Problem to solve: Count every line that has the word "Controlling". Give the number, without anything more.

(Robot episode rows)
▽

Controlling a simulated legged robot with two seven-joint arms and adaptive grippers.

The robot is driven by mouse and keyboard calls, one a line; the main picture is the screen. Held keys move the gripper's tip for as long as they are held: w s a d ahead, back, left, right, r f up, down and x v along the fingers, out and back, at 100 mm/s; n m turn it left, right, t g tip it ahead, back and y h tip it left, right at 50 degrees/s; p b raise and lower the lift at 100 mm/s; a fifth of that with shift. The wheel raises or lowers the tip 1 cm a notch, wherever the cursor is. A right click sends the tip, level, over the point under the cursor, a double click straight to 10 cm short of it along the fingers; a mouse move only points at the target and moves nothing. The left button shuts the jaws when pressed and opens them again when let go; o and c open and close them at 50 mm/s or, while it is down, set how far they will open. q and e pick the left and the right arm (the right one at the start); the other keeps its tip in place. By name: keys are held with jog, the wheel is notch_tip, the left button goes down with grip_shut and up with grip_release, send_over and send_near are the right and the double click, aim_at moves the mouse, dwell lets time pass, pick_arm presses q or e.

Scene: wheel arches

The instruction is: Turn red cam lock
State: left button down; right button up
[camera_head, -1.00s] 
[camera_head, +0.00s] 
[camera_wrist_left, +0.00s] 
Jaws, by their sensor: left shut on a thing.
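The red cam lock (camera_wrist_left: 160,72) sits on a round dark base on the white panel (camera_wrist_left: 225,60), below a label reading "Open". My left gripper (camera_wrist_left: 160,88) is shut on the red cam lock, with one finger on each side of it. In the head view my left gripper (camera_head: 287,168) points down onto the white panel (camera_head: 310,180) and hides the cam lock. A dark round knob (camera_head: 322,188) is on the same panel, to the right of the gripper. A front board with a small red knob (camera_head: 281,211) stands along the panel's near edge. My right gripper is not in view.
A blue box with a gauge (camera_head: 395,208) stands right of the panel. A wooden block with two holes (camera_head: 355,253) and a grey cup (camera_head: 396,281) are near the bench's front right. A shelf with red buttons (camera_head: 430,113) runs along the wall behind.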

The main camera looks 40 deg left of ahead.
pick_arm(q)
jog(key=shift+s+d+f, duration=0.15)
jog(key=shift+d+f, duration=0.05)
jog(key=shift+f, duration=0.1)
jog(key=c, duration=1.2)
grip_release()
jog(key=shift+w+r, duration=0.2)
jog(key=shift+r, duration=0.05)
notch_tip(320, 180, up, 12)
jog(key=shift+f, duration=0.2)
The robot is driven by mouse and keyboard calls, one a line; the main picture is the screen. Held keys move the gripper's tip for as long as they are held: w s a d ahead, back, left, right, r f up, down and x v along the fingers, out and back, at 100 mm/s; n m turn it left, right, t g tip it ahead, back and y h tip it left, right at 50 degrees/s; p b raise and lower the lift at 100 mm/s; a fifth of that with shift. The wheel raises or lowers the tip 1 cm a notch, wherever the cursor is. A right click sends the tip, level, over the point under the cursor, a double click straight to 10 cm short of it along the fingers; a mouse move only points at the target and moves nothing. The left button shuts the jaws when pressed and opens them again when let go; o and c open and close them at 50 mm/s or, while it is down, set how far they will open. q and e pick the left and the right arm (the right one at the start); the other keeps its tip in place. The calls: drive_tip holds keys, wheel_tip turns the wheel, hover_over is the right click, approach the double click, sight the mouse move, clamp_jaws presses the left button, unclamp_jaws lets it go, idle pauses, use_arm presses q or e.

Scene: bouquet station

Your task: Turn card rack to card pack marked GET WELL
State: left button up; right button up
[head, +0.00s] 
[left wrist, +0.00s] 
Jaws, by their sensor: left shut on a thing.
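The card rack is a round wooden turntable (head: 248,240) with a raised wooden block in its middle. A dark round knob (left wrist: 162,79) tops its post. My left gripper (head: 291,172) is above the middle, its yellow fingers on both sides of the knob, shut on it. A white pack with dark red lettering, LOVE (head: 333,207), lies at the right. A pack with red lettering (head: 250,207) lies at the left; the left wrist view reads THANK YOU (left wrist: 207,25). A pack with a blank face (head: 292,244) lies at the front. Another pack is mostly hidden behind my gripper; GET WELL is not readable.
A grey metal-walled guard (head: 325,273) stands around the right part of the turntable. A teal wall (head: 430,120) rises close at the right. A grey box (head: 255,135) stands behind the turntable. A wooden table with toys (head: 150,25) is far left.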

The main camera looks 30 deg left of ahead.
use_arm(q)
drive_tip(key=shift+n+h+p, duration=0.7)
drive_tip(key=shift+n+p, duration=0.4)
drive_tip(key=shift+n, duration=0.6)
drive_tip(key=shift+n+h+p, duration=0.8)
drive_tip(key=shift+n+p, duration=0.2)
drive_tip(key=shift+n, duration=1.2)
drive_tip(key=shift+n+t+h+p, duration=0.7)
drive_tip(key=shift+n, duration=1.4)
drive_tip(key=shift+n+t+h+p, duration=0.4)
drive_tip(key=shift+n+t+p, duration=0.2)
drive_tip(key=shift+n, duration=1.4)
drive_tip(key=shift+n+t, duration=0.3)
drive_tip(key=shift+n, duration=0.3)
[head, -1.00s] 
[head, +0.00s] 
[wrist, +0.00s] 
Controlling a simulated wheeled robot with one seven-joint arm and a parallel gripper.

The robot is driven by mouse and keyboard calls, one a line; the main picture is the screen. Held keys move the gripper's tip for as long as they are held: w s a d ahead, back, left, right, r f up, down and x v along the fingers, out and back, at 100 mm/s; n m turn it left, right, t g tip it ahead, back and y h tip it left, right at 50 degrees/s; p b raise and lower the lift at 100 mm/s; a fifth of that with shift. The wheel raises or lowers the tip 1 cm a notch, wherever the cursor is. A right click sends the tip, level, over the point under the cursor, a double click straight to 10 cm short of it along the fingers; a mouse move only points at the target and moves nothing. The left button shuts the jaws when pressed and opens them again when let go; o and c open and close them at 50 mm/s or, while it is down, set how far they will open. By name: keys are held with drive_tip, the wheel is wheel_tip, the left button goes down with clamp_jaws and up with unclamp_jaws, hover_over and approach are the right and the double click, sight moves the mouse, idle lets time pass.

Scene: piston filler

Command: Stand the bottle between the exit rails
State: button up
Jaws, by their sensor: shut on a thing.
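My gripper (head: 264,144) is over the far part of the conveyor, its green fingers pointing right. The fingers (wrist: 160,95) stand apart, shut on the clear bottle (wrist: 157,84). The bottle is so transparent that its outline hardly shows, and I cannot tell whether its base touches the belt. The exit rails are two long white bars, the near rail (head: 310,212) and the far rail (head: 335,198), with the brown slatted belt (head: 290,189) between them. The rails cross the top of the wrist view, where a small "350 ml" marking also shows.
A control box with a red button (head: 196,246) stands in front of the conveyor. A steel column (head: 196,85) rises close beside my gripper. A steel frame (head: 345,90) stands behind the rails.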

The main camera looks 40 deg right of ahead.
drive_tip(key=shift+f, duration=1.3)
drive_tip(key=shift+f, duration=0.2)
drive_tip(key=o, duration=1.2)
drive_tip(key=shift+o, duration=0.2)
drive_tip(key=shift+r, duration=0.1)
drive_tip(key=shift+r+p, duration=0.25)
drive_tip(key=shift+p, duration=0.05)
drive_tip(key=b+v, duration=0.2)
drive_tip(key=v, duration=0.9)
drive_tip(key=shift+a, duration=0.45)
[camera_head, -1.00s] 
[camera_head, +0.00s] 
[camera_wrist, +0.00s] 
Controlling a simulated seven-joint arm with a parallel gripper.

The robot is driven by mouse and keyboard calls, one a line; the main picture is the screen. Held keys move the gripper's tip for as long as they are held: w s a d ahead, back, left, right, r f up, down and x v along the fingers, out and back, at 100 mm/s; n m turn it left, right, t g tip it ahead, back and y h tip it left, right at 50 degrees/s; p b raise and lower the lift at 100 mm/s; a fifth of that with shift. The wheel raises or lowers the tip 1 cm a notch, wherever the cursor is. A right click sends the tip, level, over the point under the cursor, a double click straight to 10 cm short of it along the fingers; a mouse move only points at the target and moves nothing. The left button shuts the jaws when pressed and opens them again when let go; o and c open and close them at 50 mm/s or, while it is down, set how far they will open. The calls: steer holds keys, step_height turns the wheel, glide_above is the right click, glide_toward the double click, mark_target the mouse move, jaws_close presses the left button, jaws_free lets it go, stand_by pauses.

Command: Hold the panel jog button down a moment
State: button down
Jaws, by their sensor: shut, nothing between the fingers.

△

Reply: 3